Records for processing ::
'''

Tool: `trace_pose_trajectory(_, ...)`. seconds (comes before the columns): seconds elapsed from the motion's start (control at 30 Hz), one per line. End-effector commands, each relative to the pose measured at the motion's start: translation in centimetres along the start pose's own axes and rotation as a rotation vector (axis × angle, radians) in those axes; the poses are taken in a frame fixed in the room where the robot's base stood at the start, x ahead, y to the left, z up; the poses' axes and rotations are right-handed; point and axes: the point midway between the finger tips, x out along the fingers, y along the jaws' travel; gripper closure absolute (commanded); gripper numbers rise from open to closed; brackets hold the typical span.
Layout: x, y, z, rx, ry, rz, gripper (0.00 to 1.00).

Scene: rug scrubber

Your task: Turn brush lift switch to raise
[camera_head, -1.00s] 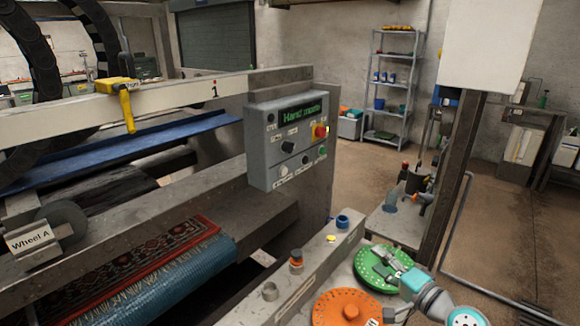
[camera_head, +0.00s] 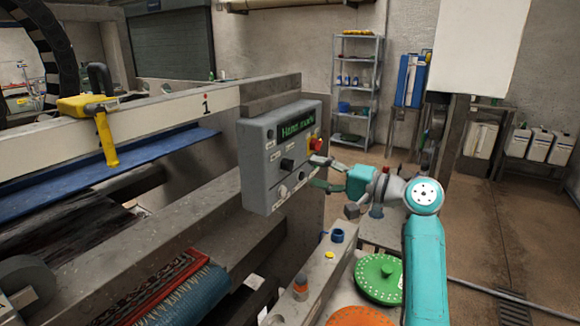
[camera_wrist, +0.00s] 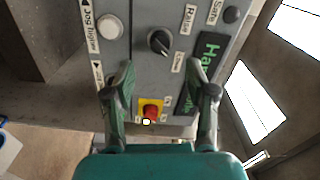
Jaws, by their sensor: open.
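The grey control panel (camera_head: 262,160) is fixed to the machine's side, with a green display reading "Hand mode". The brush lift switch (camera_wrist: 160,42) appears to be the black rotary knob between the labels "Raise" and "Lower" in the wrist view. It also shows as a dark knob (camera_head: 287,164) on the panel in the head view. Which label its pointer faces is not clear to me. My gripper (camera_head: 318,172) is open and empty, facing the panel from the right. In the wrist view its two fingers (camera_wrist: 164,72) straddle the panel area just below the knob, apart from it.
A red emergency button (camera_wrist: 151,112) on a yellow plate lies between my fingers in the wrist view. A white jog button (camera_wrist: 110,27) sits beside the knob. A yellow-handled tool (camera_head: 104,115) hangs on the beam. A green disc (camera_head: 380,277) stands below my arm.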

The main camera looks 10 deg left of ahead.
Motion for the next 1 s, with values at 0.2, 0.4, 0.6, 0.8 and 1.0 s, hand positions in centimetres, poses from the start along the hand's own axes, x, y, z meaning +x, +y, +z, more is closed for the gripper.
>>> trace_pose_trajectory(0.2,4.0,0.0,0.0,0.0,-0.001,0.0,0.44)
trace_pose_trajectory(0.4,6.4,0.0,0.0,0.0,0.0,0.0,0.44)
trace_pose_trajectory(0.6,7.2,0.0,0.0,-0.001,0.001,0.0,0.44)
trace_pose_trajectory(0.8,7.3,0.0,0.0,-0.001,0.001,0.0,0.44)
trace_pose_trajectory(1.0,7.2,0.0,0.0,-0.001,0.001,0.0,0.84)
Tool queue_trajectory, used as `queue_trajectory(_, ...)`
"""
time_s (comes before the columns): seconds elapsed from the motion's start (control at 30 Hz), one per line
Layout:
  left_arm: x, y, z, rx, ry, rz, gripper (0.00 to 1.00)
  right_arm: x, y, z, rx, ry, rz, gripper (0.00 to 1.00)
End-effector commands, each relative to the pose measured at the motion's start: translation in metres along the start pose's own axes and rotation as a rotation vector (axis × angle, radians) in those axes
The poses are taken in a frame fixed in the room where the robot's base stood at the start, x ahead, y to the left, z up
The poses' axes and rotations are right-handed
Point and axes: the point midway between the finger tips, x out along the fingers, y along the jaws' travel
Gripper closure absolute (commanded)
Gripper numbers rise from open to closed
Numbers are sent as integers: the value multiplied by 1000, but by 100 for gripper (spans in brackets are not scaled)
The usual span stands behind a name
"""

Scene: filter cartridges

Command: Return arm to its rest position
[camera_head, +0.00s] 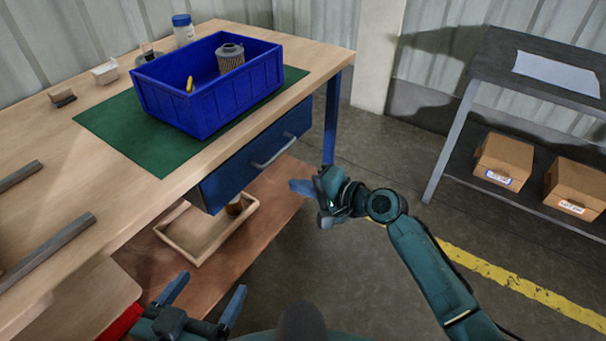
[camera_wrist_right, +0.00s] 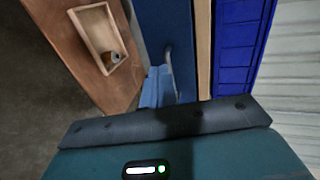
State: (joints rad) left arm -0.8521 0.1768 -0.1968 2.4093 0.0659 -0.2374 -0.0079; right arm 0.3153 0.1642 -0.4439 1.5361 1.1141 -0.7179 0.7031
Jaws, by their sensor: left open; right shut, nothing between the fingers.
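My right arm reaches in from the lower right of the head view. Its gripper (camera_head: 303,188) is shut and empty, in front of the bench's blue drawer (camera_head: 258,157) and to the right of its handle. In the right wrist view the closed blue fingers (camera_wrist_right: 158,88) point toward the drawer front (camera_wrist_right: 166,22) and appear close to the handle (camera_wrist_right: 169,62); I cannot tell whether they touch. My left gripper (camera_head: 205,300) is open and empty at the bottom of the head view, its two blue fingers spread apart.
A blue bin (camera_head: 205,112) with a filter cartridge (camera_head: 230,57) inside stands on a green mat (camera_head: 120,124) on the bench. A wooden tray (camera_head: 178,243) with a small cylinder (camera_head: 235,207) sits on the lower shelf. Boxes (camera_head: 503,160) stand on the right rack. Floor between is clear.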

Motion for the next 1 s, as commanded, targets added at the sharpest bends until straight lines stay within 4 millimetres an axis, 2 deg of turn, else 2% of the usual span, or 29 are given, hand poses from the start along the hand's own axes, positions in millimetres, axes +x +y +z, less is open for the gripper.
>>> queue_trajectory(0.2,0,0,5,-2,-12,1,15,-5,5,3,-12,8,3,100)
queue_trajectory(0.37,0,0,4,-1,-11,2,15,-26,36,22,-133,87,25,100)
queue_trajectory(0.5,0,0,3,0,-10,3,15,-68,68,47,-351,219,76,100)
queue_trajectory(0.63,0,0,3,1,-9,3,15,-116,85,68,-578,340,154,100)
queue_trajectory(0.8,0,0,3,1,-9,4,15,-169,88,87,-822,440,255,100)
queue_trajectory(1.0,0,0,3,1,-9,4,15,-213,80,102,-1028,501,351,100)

'''
'''

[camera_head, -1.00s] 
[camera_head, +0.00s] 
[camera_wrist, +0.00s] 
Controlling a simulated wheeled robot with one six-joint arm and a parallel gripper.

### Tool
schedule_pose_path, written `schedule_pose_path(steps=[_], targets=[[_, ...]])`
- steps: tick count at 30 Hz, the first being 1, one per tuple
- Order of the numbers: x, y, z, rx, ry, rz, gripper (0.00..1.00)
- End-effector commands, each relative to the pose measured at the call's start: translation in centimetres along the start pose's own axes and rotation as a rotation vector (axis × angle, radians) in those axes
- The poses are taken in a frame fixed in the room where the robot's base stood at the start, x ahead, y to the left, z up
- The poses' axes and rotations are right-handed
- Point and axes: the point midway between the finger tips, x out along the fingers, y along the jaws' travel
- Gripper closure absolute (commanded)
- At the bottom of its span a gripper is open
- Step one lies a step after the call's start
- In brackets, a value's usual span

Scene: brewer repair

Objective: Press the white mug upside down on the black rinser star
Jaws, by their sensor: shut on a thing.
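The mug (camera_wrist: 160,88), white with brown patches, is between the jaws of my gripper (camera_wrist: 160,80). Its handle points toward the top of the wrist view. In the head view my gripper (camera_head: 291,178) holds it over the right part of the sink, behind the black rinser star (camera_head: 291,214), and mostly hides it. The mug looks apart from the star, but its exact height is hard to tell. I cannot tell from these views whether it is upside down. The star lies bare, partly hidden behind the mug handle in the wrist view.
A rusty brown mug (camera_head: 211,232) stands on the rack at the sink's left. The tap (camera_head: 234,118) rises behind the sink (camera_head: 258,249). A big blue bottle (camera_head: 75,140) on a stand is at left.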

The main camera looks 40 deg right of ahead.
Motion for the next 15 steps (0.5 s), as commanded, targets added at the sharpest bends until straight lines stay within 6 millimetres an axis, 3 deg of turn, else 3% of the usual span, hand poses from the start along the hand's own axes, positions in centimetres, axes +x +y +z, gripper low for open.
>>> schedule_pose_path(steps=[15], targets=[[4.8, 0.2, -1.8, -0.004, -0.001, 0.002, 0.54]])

'''
'''

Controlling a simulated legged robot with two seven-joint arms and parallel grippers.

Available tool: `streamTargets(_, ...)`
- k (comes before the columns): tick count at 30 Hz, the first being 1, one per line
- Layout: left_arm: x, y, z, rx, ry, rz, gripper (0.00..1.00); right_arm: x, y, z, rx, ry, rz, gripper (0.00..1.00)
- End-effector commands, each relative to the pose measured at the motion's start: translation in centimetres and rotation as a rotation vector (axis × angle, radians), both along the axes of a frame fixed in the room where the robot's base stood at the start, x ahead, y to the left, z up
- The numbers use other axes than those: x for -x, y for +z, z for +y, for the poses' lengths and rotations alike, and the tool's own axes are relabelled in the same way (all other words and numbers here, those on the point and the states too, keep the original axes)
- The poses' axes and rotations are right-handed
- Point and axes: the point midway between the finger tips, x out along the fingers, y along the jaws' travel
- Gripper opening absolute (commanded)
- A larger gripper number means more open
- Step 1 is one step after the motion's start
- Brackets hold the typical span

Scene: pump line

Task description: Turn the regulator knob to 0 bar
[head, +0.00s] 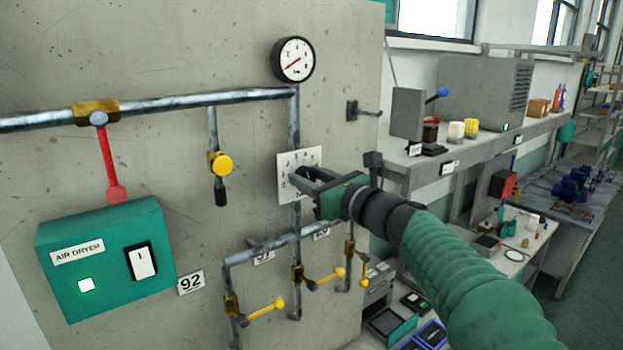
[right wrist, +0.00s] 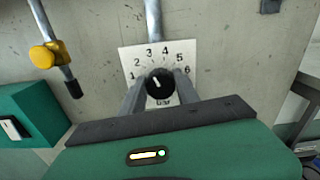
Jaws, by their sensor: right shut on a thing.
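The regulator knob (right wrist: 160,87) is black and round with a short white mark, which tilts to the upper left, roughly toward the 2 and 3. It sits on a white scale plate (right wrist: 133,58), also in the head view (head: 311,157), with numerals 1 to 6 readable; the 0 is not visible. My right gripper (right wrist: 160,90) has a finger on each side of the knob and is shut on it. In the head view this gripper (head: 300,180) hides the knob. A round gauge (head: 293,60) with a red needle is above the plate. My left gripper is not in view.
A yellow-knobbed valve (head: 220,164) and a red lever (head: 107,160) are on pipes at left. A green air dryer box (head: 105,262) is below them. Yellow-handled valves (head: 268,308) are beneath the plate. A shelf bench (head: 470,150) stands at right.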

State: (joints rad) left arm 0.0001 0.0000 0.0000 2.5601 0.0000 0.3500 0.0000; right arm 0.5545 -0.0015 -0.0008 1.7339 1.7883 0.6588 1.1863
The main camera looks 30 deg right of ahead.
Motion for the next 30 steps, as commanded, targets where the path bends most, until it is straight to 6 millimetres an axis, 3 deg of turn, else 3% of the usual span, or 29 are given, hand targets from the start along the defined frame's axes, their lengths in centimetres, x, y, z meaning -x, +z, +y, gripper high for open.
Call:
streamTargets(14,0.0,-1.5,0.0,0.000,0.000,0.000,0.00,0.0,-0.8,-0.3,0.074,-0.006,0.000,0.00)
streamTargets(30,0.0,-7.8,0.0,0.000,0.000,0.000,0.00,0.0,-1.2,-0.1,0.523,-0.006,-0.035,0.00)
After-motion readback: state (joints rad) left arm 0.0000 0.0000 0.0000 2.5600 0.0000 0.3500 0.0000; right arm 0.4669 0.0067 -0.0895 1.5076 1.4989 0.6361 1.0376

'''

Exercise goal :: Quote word for word only the lines above from the one containing "the typical span." through the one containing "Motion for the next 1 s, with". Pictures stay out of your copy.

Output for this exercise ::
Tool: `trace_pose_trajectory(_, ...)`. seconds (comes before the columns): seconds elapsed from the motion's start (control at 30 Hz), one per line. End-effector commands, each relative to the pose measured at the motion's start: translation in centimetres along the start pose's own axes and rotation as a rotation vector (axis × angle, radians) in those axes; the poses are taken in a frame fixed in the room where the robot's base stood at the start, x ahead, y to the left, z up; the poses' axes and rotations are right-handed; point and axes: the point midway between the finger tips, x out along the fingers, y along the jaws' travel; gripper closure absolute (commanded); gripper numbers rise from open to closed; brackets hold the typical span.
Layout: x, y, z, rx, ry, rz, gripper (0.00 to 1.00).

Scene: rug scrubber

Your task: Turn brush lift switch to raise
[camera_head, -1.00s] 
[camera_head, +0.00s] 
[camera_wrist, +0.00s] 
Jaws, by their sensor: open.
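The grey control panel (camera_head: 262,160) is fixed to the machine's side, with a green display reading "Hand mode". The brush lift switch (camera_wrist: 160,42) appears to be the black rotary knob between the labels "Raise" and "Lower" in the wrist view. It also shows as a dark knob (camera_head: 287,164) on the panel in the head view. Which label its pointer faces is not clear to me. My gripper (camera_head: 318,172) is open and empty, facing the panel from the right. In the wrist view its two fingers (camera_wrist: 164,72) straddle the panel area just below the knob, apart from it.
A red emergency button (camera_wrist: 151,112) on a yellow plate lies between my fingers in the wrist view. A white jog button (camera_wrist: 110,27) sits beside the knob. A yellow-handled tool (camera_head: 104,115) hangs on the beam. A green disc (camera_head: 380,277) stands below my arm.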

The main camera looks 10 deg left of ahead.
Motion for the next 1 s, with values at 0.2, 0.4, 0.6, 0.8 and 1.0 s, hand positions in centimetres, poses from the start along the hand's own axes, x, y, z meaning +x, +y, +z, more is closed for the gripper.

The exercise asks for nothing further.